A day or two later, in a local paper, a 26-year-old mother of two wrote about how wonderful it was to see these 8,000 young men and to give them tea and coffee and to help them on their way. She suggested that they should do it more often. From that day on, the people of North Platte set up a canteen in the middle of their little town. Over the next four years, six million troops went through their canteen on their way to the coast. Four thousand, five hundred volunteers made tea and sandwiches for them. When asked, a young man from Louisiana who had gone through said that those 10 minutes in North Platte were one of the most memorable moments in his whole life. He said, “For 10 minutes we were truly honoured.” Honour is to serve; honour is to do justice; honour is to care for the other.
In Gaelic it said, “My country, my honour, but also my God.” At the shrine at the National War Museum, I went into the very dark recesses of the back hall.
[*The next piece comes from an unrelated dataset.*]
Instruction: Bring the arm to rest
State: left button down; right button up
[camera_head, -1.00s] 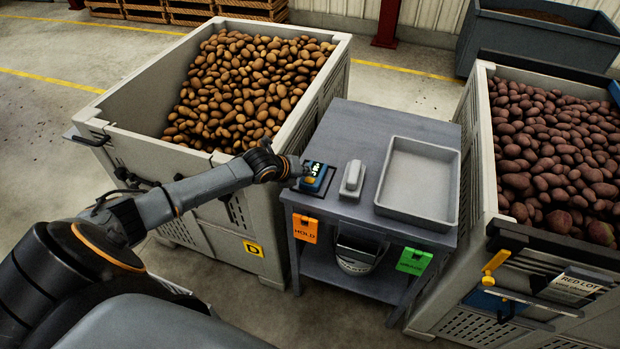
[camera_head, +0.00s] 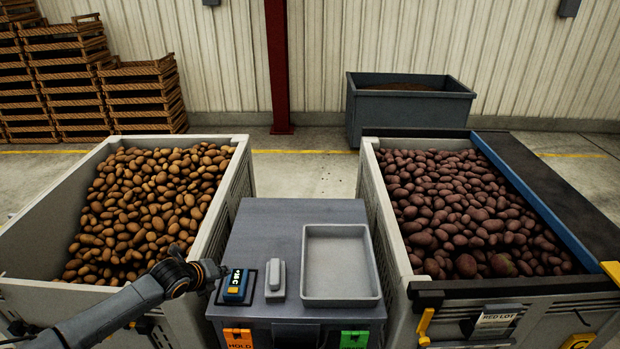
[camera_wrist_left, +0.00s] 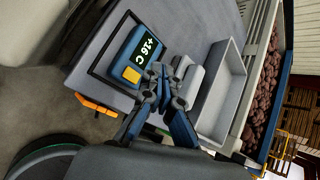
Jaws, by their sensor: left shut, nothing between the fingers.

On the wall, all those who had served the Dominion have their names inscribed in a Book of Remembrance: all those who had died from New Zealand and Australia, from South Africa and Canada. Slowly, I opened the book and went down the list of names of the Canadians. My eyes stopped; there was a Stirling. I looked up to the window on my right and there, looking down like a beacon of light on all those names was a symbol of the Cross, and on top of it, the dove. In the midst of the names of all those who had died, there was this incredible symbol of peace. I just stood there and stared at it.
This is the symbol of our God. This is the symbol of Christ. In the midst of suffering, this is the hope and the dream of peace. This is what we honour. This is what we hope for. For all of those who died for our sake, let us then live for the sake of the other in the name of our God, the Prince of Peace. Amen.
This is a verbatim transcription of the original sermon.